What makes you want to have a second term on the board?
Since I left the board in 2010, our Yacht Club losses are up by $150,000. Our aquatics department losses are up $34,000, and the losses at our golf operation have increased by $46,000 for a total loss before audit in 2011 of $630,000.
Unbudgeted capital expenses have been approved for our golf of $900,000, and next year we have budgeted capital expense of more than $1 million. We are even borrowing $450,000 to resume the drainage program. Think about that. With more than $7.8 in the bank, we are borrowing $450,000.
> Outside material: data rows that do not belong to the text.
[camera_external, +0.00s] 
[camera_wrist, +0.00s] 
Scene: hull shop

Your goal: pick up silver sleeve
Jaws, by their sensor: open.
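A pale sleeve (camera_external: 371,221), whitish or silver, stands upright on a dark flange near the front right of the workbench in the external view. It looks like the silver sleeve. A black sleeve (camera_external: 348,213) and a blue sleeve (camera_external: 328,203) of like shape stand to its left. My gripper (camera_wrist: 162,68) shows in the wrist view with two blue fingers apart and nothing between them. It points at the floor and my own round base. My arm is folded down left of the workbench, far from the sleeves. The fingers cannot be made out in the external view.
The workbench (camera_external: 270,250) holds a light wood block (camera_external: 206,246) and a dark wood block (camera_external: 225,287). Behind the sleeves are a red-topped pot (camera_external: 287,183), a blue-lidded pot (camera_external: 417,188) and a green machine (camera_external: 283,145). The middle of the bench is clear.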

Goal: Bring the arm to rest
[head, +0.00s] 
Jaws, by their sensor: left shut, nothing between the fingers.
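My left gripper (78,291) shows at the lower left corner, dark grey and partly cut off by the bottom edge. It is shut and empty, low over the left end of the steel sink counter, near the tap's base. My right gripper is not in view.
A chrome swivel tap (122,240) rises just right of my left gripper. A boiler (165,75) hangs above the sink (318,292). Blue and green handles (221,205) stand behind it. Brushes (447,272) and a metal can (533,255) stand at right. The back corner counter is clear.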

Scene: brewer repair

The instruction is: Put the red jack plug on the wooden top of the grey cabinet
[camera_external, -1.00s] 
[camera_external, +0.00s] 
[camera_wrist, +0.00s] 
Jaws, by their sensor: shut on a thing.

Our delinquent accounts have gone from $380,000 in February of 2010 to $730.000 in February 2012, and that does not include the addition of $223,000 in new delinquent accounts for 2012 assessments. Our payroll budget is up over $1 million over the same time frame that our property values have plummeted. I want to help fix these problems by bringing some common sense business experience to the board.
What would you say is your specialty that you bring to the board?
Experience. I served as a director from 2007 to 2010 and have been actively involved in the OPA governance for many years. As the chairman of Stop Taxing Ocean Pines, I brought about the action that put an end to the ill-conceived plan for a new $6 million community hall in front of the Veterans Memorial at the Sports Core Pool. I co-chaired the OPA Marina Group, whose petition brought about the defeat of the proposed commercial marina at the Swim & Racquet Club.
What is the message you are sending to homeowners to get them to vote for you?
To the best of my knowledge, I have not solicited anyone to vote for me. I have submitted the requested paper work and participated in the process. I will stand on my record of service and let the membership decide. I am not promising to lower assessments in order to be elected. I am running to be elected in order to lower the assessments.